7. The recording apparatus according to claim 6, wherein the opening is provided in a center portion in the first direction of the side surface.

8. The recording apparatus according to claim 5, wherein the opening is opened toward a direction crossing the first direction.

9. A recording head comprising: a liquid supply port into which a liquid is supplied from a first liquid reservoir unit configured to store the liquid via a liquid supply path;a second reservoir unit configured to store the liquid supplied from the liquid supply port; anda holding unit configured to hold the liquid supplied from the second reservoir unit,wherein the second reservoir unit includes an opening that is provided upward in a direction of a gravitational force with respect to the liquid supply port and is configured to supply the liquid to the holding unit, in a case of being in a posture of performing recording.

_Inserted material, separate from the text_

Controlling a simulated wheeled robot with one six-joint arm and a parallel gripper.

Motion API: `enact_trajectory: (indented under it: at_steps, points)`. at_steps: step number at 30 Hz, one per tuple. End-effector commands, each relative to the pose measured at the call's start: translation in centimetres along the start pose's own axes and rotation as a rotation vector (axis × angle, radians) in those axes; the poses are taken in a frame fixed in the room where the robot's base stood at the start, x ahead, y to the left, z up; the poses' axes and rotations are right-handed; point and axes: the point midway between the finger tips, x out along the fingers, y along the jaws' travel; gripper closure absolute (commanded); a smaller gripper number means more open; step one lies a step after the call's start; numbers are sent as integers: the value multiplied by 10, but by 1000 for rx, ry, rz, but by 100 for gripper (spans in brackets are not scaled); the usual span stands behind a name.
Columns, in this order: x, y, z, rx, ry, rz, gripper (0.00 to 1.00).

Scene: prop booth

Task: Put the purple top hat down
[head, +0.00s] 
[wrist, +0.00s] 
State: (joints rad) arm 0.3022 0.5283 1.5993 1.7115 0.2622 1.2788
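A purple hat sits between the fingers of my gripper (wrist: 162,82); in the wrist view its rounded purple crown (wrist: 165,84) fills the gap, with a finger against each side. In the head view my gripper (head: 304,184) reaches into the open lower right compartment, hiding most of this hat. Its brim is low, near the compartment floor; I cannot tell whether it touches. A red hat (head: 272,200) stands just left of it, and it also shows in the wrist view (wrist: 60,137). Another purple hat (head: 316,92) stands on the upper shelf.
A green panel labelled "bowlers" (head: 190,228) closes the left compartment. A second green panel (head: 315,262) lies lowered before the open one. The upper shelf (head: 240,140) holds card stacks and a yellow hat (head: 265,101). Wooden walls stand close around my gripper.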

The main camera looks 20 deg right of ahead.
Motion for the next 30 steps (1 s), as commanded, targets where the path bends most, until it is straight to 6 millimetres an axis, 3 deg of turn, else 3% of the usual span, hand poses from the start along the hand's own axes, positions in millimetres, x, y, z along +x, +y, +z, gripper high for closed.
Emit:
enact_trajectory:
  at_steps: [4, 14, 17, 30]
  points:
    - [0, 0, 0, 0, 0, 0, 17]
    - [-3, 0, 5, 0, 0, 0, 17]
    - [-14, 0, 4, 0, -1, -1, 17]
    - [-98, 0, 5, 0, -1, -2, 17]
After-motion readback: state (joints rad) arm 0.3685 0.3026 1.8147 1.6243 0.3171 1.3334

10. The recording head according to claim 9, further comprising a liquid retaining unit provided around the liquid supply port.

11. The recording head according to claim 9, wherein the liquid supply port is provided downward in the direction of the gravitational force with respect to a surface of the liquid stored in the second reservoir unit, in the case of being in the posture of performing recording.

12. The recording head according to claim 9, wherein a distance from a top surface of the second reservoir unit to the opening is greater than a distance from a bottom surface of the second reservoir unit to the opening.

13. The recording head according to claim 9, further comprising a discharge port configured to discharge the liquid, wherein the recording head reciprocates in a first direction at a time of discharging the liquid from the discharge port.

14. The recording head according to claim 13, wherein the opening is provided on a side surface of the second reservoir unit.

15. The recording head according to claim 14, wherein the opening is provided in a center portion in the first direction of the side surface.

16. The recording head according to claim 13, wherein the opening is opened toward a direction crossing the first direction.